Ofrendas, also known as “niche” boxes, honor and celebrate the lives of ancestors and other community members that have passed away. The project is an annual tradition in Ms. Dordell’s class, and the class has been working on their shoebox-sized “niche” boxes since the start of the school year, in collaboration with the Arts Integration teacher, Ms. Moline.
Four years ago, Ms. Dordell’s class regularly walked the few-blocks to visit the library until one day nearby gunshots forced them back to school. Fearing for the students’ safety, the school community chose to suspend their library visits. As a way to protest the gun violence and take back access to their library, the students now make the walk annually with police escorts to deliver their Día de Los Muertos ofrendas.
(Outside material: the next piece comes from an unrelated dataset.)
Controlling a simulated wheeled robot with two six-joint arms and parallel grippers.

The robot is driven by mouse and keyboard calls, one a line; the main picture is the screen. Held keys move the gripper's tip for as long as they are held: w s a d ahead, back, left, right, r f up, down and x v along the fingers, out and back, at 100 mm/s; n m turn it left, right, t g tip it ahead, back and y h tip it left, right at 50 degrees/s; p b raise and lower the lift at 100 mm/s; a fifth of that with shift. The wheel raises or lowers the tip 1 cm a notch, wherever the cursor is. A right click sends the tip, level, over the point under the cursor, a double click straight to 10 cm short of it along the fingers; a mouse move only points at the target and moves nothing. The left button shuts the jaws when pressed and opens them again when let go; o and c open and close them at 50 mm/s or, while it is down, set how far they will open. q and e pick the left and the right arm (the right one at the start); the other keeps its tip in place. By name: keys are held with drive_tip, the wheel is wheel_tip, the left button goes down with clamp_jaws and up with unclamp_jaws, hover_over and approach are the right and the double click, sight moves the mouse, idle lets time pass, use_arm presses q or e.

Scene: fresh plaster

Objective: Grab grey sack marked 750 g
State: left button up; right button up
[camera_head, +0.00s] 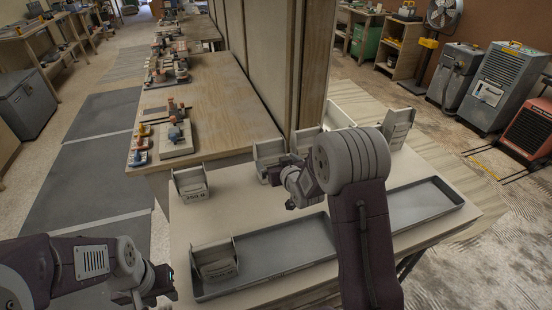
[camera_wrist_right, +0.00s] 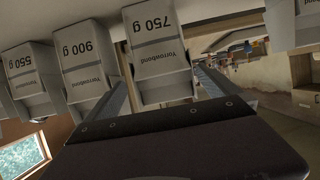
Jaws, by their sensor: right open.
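The sack marked 750 g (camera_wrist_right: 152,45) is pale grey with black print. In the right wrist view it stands in the gap between the two fingers of my right gripper (camera_wrist_right: 162,80), which is open. I cannot tell whether the fingers touch it. In the head view my right gripper (camera_head: 275,172) is close in front of a pale sack (camera_head: 266,151), partly hiding it; its marking is not readable there. My left gripper (camera_head: 160,284) is low at the left, away from the sacks, and its finger opening is unclear.
Sacks marked 900 g (camera_wrist_right: 88,65) and 550 g (camera_wrist_right: 27,75) stand beside it. Another sack (camera_head: 190,184) stands apart at the table's left. A long grey tray (camera_head: 290,245) lies along the front, with a sack (camera_head: 215,262) in its left end. A wooden post (camera_head: 308,70) rises behind.

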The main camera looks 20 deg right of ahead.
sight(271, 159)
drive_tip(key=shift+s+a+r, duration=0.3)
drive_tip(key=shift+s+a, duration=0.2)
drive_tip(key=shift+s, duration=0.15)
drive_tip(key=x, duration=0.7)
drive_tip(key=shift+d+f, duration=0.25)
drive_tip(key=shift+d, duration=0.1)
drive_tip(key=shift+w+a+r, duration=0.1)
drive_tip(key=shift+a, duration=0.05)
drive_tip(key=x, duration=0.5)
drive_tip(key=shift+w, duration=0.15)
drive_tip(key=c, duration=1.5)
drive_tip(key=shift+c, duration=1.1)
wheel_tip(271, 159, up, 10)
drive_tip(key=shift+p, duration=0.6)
From their comments, it is evident the students are personally touched by the experience of making ofrendas for lost loved ones:
· “I felt emotional because I did not talk about my Grandpa a lot. My Mom and I were so excited to decorate my niche box. I like to draw and paint things. I miss my Grandpa but I learned to let go.” Julian Martinez, age 8
· “I felt happy and sad when I was working on my project. I was remembering my Grandfather. I felt happy because I was making him a box. I was trying my best for his box. When my mom went to visit him, he would always joke with her about the dogs. He would say, ‘Tell your Sister, (the dog) hello.’ Katherine Rodriguez Garcia, age 8
· “I learned that spirits of the dead are in butterflies. The spirits come to party on Dia de los Muertos. I learned that Marigolds keep animals away because of the smell. Marigolds also look like the Sun.” Christopher Matias, age 8
“Students have interviewed family members about their ancestors and have learned so much about their loved ones,” says Ms. Dordell. They “studied and learned about various cultural traditions and celebrations associated with Día de Los Muertos. We read books in various genres to enhance their understanding of this celebration. They interviewed and researched the individual they were celebrating. They also wrote a biography about this individual that will be displayed alongside the boxes. This yearly project has supported and developed cultural understanding in our diverse school community.”
Meanwhile, students in Elizabeth Crueger’s third grade class at Acorn Woodland Elementary School (1025 81st Ave.) will make masks for Día de Los Muertos, and will meet the procession halfway and join them the rest of the way to the library.
An altar will be set up in the library’s entrance area for the display of the ofrendas. The student-artists will conclude their ceremonial walk with a “gallery opening” to view the altar and enjoy horchata and pan dulce. The ofrendas will be on display through November 10 so that friends, family, and the community can visit the exhibit.